━━━━━ Exercise materials
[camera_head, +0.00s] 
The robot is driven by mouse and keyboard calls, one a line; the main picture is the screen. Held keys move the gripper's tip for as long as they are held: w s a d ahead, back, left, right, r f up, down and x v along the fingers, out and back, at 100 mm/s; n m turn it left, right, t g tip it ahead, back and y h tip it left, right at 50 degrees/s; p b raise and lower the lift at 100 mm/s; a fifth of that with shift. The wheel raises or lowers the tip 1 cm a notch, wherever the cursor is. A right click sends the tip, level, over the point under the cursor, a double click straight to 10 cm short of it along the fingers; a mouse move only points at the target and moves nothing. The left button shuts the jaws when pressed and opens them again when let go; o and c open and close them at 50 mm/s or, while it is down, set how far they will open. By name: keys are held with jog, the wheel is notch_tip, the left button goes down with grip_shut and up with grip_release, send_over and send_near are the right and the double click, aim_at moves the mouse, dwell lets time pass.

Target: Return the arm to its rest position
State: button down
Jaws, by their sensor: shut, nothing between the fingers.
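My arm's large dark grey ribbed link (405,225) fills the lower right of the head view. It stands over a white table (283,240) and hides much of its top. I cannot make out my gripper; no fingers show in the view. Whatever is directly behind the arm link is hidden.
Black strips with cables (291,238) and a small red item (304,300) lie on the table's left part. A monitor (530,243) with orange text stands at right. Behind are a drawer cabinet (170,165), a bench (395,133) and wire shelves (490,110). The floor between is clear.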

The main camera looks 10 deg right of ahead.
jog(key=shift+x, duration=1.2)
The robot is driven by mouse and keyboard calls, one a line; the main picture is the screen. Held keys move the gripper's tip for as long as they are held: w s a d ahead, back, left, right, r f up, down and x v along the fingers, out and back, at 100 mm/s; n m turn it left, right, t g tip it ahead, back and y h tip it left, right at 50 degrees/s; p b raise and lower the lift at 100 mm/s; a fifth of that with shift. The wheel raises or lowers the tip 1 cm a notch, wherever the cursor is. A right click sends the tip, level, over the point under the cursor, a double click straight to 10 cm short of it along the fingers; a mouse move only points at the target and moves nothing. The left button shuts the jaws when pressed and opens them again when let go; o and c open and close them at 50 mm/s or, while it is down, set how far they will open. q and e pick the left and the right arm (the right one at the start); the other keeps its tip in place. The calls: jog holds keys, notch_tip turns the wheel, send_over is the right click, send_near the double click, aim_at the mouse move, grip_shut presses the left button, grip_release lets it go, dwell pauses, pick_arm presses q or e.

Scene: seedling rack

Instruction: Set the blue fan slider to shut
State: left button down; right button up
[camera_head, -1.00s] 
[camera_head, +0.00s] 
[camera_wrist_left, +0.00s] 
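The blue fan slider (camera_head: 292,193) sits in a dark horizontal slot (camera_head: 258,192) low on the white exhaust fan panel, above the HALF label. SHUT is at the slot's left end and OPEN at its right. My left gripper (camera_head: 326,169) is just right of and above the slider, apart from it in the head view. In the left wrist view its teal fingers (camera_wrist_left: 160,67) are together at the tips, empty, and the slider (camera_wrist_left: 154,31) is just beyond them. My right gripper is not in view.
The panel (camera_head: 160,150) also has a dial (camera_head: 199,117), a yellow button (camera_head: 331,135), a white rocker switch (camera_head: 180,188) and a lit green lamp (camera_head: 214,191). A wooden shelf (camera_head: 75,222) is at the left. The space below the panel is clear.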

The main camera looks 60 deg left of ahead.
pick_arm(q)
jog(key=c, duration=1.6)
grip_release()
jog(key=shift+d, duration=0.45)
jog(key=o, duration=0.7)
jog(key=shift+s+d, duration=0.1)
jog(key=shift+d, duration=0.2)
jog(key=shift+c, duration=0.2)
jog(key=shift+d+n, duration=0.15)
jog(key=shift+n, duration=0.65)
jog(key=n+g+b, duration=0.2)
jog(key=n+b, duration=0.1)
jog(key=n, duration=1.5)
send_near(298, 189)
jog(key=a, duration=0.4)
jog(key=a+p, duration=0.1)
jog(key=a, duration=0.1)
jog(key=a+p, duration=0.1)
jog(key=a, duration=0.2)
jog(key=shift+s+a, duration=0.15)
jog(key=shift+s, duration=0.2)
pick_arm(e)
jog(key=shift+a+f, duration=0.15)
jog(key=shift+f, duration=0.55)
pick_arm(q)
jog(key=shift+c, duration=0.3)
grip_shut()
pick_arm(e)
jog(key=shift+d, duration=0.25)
━━━━━━━━━━
━━━━━ Exercise materials
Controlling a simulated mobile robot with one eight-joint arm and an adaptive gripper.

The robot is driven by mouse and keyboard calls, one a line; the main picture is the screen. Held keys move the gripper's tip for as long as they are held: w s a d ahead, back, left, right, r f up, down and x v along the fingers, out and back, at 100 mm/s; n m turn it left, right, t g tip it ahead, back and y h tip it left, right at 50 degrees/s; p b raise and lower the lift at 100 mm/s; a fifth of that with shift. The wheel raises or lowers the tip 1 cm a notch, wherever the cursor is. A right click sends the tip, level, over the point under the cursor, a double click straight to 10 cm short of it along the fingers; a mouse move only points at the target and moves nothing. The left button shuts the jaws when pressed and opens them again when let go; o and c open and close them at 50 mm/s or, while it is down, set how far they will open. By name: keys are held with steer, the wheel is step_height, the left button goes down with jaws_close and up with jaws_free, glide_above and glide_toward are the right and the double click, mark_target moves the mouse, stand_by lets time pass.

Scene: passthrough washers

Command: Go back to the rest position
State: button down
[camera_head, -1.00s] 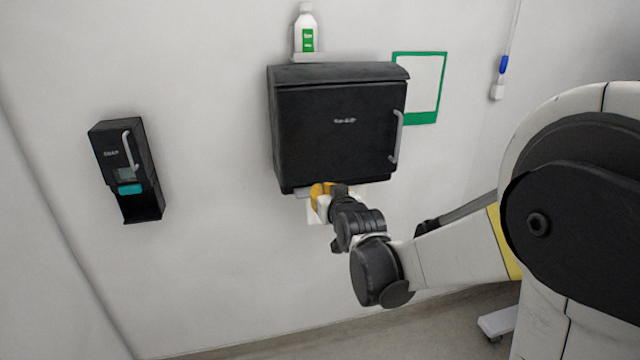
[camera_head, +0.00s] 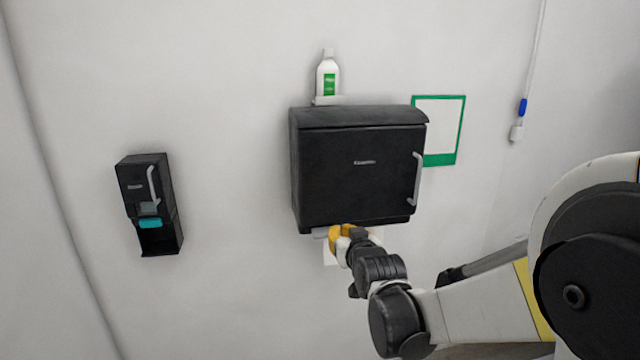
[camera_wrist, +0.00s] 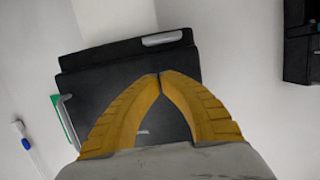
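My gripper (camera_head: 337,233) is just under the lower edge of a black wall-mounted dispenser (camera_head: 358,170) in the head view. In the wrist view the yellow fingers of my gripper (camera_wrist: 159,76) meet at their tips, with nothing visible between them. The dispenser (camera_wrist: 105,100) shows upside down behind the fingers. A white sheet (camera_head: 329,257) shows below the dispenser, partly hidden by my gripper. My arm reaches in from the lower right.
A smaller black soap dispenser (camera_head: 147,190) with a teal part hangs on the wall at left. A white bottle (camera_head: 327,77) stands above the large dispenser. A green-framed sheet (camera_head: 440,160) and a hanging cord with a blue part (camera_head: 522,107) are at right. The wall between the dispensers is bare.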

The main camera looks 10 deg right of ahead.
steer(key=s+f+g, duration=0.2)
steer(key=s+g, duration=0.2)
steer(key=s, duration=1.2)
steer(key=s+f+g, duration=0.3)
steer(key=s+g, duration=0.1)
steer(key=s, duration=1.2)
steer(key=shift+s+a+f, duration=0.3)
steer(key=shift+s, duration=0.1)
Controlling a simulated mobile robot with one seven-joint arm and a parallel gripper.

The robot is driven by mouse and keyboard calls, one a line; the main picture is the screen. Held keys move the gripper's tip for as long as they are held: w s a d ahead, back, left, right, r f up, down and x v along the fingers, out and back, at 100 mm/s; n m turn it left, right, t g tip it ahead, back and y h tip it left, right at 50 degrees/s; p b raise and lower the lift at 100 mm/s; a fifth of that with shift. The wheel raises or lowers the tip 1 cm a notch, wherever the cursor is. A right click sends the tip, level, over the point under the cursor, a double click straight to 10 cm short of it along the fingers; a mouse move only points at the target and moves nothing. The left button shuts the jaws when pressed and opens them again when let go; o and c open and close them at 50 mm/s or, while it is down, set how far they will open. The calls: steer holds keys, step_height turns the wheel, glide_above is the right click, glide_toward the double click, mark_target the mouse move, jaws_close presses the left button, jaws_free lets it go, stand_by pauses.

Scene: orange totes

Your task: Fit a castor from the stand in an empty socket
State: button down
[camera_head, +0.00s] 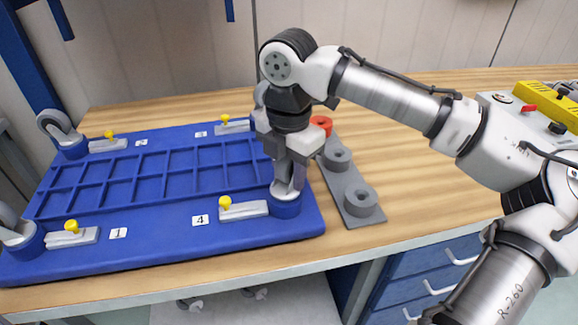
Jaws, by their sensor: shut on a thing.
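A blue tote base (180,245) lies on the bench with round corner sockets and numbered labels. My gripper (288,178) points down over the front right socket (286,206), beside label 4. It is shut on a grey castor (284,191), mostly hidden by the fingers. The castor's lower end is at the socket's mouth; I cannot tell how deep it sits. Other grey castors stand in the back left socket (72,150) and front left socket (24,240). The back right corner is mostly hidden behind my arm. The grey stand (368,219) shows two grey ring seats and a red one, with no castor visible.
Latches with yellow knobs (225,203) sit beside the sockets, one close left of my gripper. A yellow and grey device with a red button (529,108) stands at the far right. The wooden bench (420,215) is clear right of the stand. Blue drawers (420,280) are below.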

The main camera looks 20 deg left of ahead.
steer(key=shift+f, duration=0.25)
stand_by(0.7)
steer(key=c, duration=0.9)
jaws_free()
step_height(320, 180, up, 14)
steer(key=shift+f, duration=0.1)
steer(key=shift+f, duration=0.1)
━━━━━━━━━━
━━━━━ Exercise materials
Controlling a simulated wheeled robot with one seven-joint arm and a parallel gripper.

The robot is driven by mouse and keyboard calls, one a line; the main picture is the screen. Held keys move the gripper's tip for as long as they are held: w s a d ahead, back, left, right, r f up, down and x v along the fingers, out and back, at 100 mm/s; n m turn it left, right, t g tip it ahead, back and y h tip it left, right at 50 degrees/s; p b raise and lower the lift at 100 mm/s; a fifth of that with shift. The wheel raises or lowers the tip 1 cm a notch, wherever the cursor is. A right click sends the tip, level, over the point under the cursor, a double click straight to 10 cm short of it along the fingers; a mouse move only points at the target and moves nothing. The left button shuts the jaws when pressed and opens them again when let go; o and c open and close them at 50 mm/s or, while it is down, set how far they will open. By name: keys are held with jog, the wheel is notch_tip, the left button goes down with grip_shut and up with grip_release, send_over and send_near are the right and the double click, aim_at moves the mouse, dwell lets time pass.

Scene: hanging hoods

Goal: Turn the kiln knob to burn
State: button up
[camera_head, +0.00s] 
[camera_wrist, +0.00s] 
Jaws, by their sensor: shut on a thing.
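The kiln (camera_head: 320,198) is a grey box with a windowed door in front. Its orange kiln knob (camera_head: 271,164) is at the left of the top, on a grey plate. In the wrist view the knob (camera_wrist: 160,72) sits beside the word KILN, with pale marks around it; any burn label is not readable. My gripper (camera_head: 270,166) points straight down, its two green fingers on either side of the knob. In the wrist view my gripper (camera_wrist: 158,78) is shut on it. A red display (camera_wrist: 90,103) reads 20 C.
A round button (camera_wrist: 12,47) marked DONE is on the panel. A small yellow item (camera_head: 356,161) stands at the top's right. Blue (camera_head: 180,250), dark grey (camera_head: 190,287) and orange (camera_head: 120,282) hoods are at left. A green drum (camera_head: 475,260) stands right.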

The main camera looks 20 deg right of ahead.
━━━━━━━━━━
#### [Short task]
Look through the material above and pick out each line holding the word "Scene".

#### [Reply to the task]
Scene: seedling rack
Scene: passthrough washers
Scene: orange totes
Scene: hanging hoods

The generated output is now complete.